17. Benzer operasyon ve davalarla ilişki kurulmuş mudur?
18. Ortada usul yönünden ÖYM kapsamına giren bir çete ve onun da çıkar amacı varsa; şike sonucunda kim ne kadar nasıl menfaat, kazanç sağlamış? Bu menfaat bir suç örgütü kurmak için yeterli midir?
19. Suç örgütünün çıkarı ne olmuş?
Bugün 3 Temmuz Davası’nın yeniden görülecek olması bile başlı başına bir göstergedir.
Artık çok daha sesli ve anlamlı şekilde şu soruları soruyor ve cevap arıyoruz. Üstelik 3 Temmuz sonrasında çok daha güçlü bir şekilde sahne alıp suç isnat edip, ceza isteyenler eskisi kadar gür bir sesle kendilerini ifade edemiyor.
· Bu davayı kim takip etmiş?
· Bu davayı neden dava konusu haline getirmiş?
· Böylesine büyük bir organizasyon varken neden bütün takımlar mercek altına alınmamış?
· Dinlenen her sanık iddianame yoluyla suçlanırken, mahkeme neden bazı sanıkların konuşmalarını şaka olarak nitelendirip, bazılarınınkini önemseyip, ceza konusu haline getirmiştir?
· Hangi mahkeme bakmış?
· Bu davaya bakan mahkeme ve iddia sahipleri şimdi nerede?
· Bu ve benzer davalar neden tek elden çıkar gibi aynı senaryolarla kurulmuş, yönetilmiş, sonuçlanmış?

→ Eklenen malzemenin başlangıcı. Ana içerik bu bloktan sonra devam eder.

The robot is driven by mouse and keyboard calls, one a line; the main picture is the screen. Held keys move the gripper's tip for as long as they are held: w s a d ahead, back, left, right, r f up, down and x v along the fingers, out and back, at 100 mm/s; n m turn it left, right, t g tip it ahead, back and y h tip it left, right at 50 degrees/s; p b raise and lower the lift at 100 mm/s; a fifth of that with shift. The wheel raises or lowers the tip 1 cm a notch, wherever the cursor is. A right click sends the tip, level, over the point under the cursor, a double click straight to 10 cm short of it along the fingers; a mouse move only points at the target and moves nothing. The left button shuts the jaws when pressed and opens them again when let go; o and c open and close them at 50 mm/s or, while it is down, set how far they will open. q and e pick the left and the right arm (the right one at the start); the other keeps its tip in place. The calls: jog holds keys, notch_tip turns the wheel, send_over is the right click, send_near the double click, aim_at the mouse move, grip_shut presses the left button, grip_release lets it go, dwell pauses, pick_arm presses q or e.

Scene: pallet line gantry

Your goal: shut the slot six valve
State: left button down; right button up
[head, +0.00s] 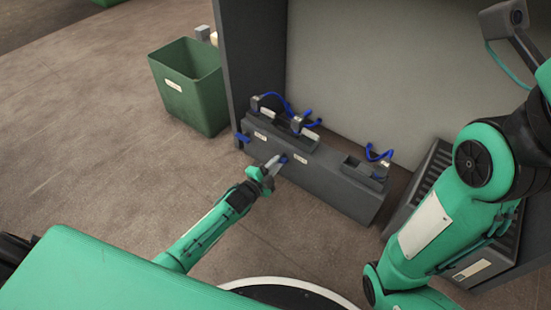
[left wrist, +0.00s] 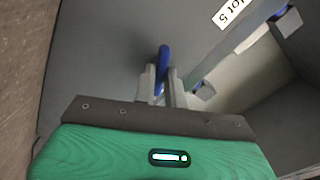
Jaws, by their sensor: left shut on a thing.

· Bu ve benzer davalar neden hep kamuoyu önünde aynı medyalar ve onların yazar, yorumcu, haberci, televizyoncuları tarafından konu edilmiş, desteklenmiş, her türlü araç, gereç, kamuoyu etkileme ve oluşturma yolu kullanılmıştır?
· Dava uluslararası hukuk normlarına uygun görülmüş mü?
· 93 kişinin 4,5 ayda 20-25 celsede yargılandığı ve sonuçlandırıldığı dünyada başka bir dava örneği var mı?
Şu bir gerçek ki hepimiz 2010-11 sezonunda ne olduğunu net olarak öğrenmek istiyoruz.
Bu ülkede herkes temiz ve ahlak timsaliyken sadece Fenerbahçe ve Aziz Yıldırım mı bu ortamı kirletmiş, bilmek öğrenmek istiyoruz.
Şike nedir ve nasıl yapılır, parası nasıl temin edilip, ödenir bu bilmek istiyoruz.
Daha 3 Temmuz sabahı nasıl oluyor da bir takım kişilerin ellerinde bütün belgeler olabiliyor, hangi yolla bunlar servis ediliyor, öğrenmek istiyoruz.
O dönem TFF’de görev yapan yöneticilerin süreci nasıl yönettikleri UEFA’ya hangi belgeleri, nasıl ve neden ilettiklerini, bunu yaparken kişisel görüşlerini ne derece yansıttıklarını bilmek istiyoruz.
Şike yapan, buna göz yuman, şikeyi bildiği halde savunan kişi ahlaksızdır.
Olmayan şikeyi kumpasıyla insanlara suç isnat edenlerse sadece ahlaksız değildir; insanlığın binlerce yılda ürettiğinin önündeki en büyük düşmandır.
Sadece gerçeği, gerçeği arıyoruz.
"3 Temmuz Davası" hukuksal bir çöküş, adaletin olmadığı bir yargılamaydı.
Bugün başlayacak davanın bunun tam tersi olmasını istiyor, diliyorum.
Aziz Yıldırım için de bu son fırsattır. Bildiklerini, elinde olanları döksün ortaya, bugün değilse ne zaman, zamanı değilse de ne zaman?